The correspondent says that while intelligence is sexy, a lot of knowledge isn't necessarily. She notes that I shouldn't try to conceal my intelligence, but I also shouldn't assume that everyone knows the things I know. Or, for that matter, assume that most people don't know the things I know.
This is an important distinction, but unfortunately not a very useful one for getting rid of the thing that's chafing me, because frankly "intelligence" wasn't ever really the sticking point; "knowledge" was.
Back to the allegory of the cave again. If I make a Plato reference, am I flaunting my knowledge overmuch? Am I making any implicit assumptions, good or bad, about the knowledge of my audience (whoever they may be)?

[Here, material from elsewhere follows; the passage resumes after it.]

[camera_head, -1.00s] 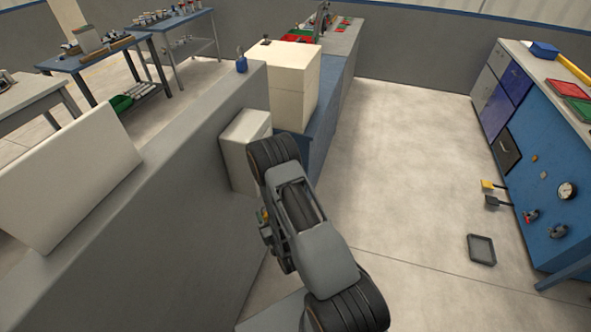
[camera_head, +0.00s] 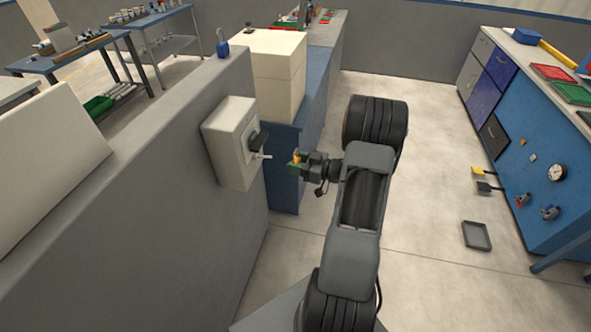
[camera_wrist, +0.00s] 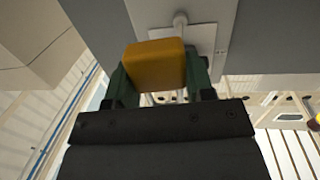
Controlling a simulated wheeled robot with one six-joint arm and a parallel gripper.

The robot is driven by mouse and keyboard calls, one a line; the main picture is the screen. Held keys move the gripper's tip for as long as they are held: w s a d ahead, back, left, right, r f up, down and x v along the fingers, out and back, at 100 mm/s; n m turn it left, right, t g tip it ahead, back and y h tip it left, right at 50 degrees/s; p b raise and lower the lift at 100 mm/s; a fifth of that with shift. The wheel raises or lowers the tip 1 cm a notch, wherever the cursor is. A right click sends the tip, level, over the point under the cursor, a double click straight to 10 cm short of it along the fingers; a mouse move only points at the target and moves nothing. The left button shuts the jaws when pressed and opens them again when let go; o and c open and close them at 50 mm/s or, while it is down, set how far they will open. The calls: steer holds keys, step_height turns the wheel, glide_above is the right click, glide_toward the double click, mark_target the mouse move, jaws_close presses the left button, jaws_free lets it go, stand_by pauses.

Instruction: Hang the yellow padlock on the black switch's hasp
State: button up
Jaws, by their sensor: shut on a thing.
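The yellow padlock (camera_head: 296,156) is held in my gripper (camera_head: 298,162). In the wrist view the padlock's yellow body (camera_wrist: 155,65) sits between the two green fingers, which are shut on it; its shackle is not clear to see. The black switch (camera_head: 257,142) is on the front of a white box (camera_head: 230,143) on the grey wall. A pale hasp (camera_head: 263,156) sticks out from the switch towards my gripper. The padlock is to the right of the hasp, with a gap between them in the head view. In the wrist view a pale rod (camera_wrist: 180,20) shows beyond the padlock.
A cream cabinet (camera_head: 270,70) stands on a blue counter behind the switch box. A blue padlock (camera_head: 222,44) stands on the wall's top. A blue workbench (camera_head: 545,150) is at the right. The floor between is mostly clear, with a grey tray (camera_head: 477,236) on it.

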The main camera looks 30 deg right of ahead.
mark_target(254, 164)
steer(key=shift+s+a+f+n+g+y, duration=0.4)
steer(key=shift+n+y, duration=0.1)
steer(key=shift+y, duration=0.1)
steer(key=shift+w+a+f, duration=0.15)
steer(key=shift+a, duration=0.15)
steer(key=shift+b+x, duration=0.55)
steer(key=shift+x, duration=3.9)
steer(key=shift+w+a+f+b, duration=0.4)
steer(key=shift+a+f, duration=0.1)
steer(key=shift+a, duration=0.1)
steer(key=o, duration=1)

I say no to the first question. I say yes to the second question, but not in a bad way - I'm assuming my audience knows enough to catch the reference, which as far as I'm concerned is the polite thing to do.
Would it be more, or less, polite to write at a third-grade level, the way they tell technical writers to do? To me, that's insulting. If you're here and you find these postcards interesting, I assume that you know what words like "flaunting" and "chafing" and "deride" mean; I assume that if you don't know about the allegory of the cave, you can grab the idea from context; I assume you have a brain.
What I don't like is when someone takes my assumption that the reader has a brain and equates it with my being smug about the amount of knowledge I have.
This comes back to geekdom eventually - I figured this out last night. One of the reasons the accusation in the paragraph above bothers me so much is that it's one of the negative characteristics I associate with the "geek" label - I know WAY too many hacker/fan types who are determined to prove that they know more than you on any subject that's important to them. (And no, Anita, they're obviously not ALL like that, but the stereotype is there, and has some truth to it.)
I think that's entirely too much about the subject, don't you? No more.